Antes da Escola Aldeia Lumiar, a capital gaúcha já tinha feito parceria com uma empresa privada para a instalação e gestão de duas escolas de educação infantil. A demora para fazer o mesmo no ensino fundamental deve-se, entre outras razões, à restrição do uso das verbas do Fundeb (Fundo de Manutenção e Desenvolvimento da Educação Básica e de Valorização dos Profissionais da Educação): a lei só permite a utilização dos recursos do fundo em creches não estatais, mas não em escolas particulares de ensino fundamental e médio. Assim, as parcerias nesses níveis são raras, pois só é possível usar os recursos do Município e da iniciativa privada, desencorajando projetos do tipo.

De qualquer forma, na iniciativa realizada na Escola Aldeia Limiar, o investimento para os cofres públicos está sendo menor do que em uma escola inteiramente estatal, por causa da entrada de verbas particulares, segundo informou a Secretaria de Educação.

“Para o Tesouro, o aluno da escola pública estatal custa em torno de R$ 13 mil por ano, enquanto o de uma escola comunitária custa menos de R$ 12 mil. Considerando que o aluno da escola estatal ainda conta com o Fundeb além desse valor, o aluno da escola comunitária pode ter um custo até 40% menor”, indica Brito. “Mas esse modelo só é escalável se tivermos uma mudança na lei do Fundeb, que permita utilizarmos os recursos também no ensino fundamental”.

Tanto a viabilidade econômica quanto a qualidade da Escola Aldeia Lumiar serão testadas nos próximos cinco anos, período de vigência do contrato com a Prefeitura.

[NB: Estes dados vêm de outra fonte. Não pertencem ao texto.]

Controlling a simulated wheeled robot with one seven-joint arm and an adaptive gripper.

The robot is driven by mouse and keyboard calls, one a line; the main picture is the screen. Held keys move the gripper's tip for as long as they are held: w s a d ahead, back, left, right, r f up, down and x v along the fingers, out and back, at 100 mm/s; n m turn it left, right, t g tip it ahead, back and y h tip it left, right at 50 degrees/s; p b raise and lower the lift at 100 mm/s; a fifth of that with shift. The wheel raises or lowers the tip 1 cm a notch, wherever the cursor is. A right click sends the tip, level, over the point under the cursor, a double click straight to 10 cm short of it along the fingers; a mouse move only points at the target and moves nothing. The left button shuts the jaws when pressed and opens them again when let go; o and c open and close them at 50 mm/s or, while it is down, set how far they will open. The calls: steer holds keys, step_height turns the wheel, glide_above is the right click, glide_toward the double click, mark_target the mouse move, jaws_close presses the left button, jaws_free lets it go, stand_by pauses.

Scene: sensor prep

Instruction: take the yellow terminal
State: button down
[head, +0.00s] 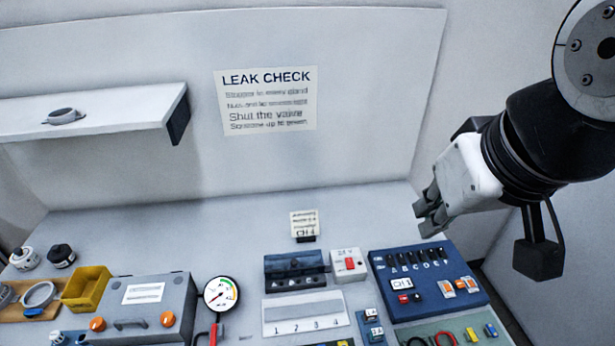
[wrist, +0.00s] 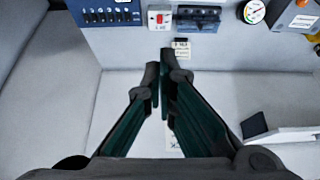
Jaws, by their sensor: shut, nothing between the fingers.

Ou seja, a continuidade do projeto está garantida até 2020, mesmo com a eventual troca de governo nesse período. Os estudantes serão avaliados periodicamente para verificar de que maneira essas novas instituições se comparam às escolas estatais.

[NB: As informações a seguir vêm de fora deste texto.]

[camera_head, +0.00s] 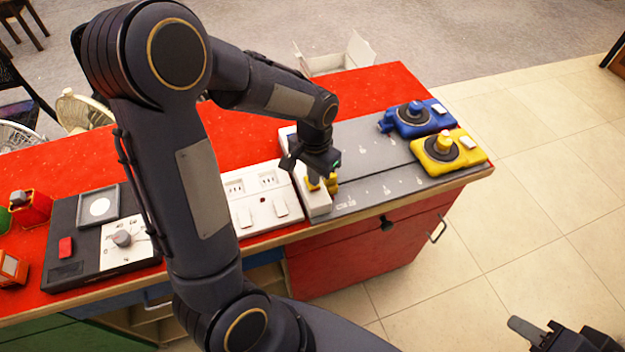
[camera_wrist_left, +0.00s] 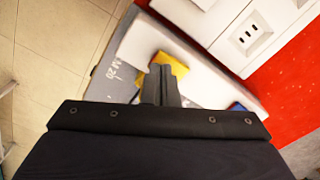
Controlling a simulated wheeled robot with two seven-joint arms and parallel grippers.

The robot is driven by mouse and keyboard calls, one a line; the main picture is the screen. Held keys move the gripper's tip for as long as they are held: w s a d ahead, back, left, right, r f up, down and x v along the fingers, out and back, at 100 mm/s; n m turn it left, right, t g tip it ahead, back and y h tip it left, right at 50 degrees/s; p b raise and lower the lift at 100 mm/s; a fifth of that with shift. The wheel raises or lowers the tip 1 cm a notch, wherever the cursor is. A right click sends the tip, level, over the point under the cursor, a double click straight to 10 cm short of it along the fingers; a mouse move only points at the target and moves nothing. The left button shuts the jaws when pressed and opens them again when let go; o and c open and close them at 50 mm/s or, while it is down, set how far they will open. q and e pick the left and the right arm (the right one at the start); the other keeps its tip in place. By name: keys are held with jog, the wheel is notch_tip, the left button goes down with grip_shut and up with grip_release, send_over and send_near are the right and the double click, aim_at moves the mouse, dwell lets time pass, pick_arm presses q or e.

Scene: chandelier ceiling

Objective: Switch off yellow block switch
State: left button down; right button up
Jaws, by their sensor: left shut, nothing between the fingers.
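A grey panel (camera_head: 372,180) with a white end strip (camera_head: 313,192) lies on the red counter. A small yellow piece (camera_head: 332,182) shows at the white end, right by my left gripper (camera_head: 320,184). In the left wrist view the yellow piece (camera_wrist_left: 170,65) is just beyond the shut fingertips (camera_wrist_left: 160,82); I cannot tell whether they touch. My right gripper (camera_head: 560,338) is at the bottom right, away from the counter, partly cut off.
A white socket panel (camera_head: 262,208) adjoins the grey panel on the left. A black box with a dial (camera_head: 90,260) and red objects (camera_head: 30,208) stand further left. A blue piece (camera_wrist_left: 237,106) shows near the gripper in the wrist view. Tiled floor lies right of the counter.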

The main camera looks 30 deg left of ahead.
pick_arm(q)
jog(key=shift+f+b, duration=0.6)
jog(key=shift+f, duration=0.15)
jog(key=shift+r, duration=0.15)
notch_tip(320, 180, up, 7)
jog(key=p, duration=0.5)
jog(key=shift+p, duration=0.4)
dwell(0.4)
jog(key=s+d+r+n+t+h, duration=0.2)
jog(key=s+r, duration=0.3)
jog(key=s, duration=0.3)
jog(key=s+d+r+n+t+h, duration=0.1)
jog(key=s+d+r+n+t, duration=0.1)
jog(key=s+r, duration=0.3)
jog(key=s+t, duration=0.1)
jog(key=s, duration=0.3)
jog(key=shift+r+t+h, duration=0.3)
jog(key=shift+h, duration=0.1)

“Como o sistema é plural, é fundamental que a gente possa ter um sistema de avaliação independente, que ofereça uma homogeneidade avaliativa. As escolas comunitárias estarão submetidas aos processos que a Secretaria encomendou, seguindo a metodologia do Ideb (Índice de Desenvolvimento da Educação Básica, principal avaliação do tipo no país)”, assinala Brito.

Críticas

As charter schools, assim como o sistema de vouchers – ao invés de oferecer a escola o governo dá dinheiro para as famílias colocarem os filhos nas escolas que quiserem –, são utilizadas em diversos países, como Estados Unidos, Reino Unido, Austrália, Japão, etc. Um dos casos mais conhecidos de sucesso desse modelo são as escolas charter de Nova York, implantadas em 2005, que reverteram índices baixos de aprendizagem em escolas com maior dificuldade.

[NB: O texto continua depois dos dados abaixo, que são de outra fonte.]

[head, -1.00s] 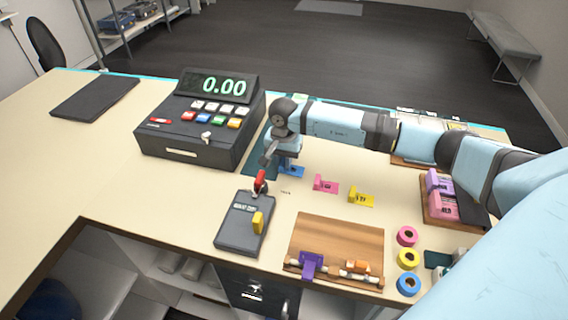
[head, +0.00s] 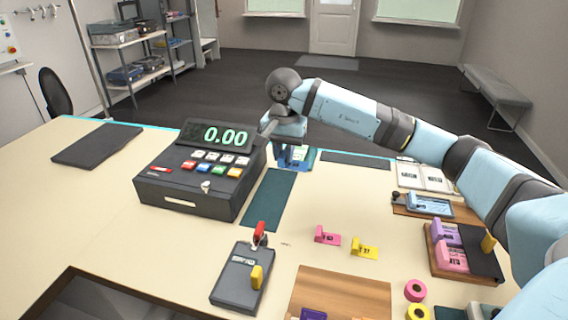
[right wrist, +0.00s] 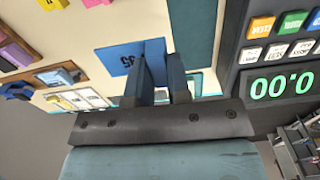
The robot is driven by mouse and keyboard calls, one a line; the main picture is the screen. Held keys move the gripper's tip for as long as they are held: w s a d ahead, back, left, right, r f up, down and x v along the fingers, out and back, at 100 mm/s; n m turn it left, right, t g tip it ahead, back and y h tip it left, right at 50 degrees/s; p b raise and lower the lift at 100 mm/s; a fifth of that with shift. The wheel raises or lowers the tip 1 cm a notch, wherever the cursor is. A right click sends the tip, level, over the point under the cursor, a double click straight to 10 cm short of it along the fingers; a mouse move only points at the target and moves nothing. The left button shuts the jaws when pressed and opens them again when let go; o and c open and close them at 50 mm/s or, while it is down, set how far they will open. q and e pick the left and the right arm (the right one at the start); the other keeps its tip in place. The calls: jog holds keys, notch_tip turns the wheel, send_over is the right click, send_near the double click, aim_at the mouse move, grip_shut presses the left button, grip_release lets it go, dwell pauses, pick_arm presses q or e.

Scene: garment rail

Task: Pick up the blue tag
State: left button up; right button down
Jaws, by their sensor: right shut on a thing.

Os maiores críticos desse modelo são os sindicatos de professores que tendem a ser contra a parceria com a iniciativa privada principalmente pela facilidade como são demitidos professores que não alcançam bom desempenho e pelo sistema de meritocracia, de distribuição de bônus para docentes com bons resultados. Alguns pesquisadores também acreditam ser arriscado deixar a educação pública nas mãos de empresas particulares.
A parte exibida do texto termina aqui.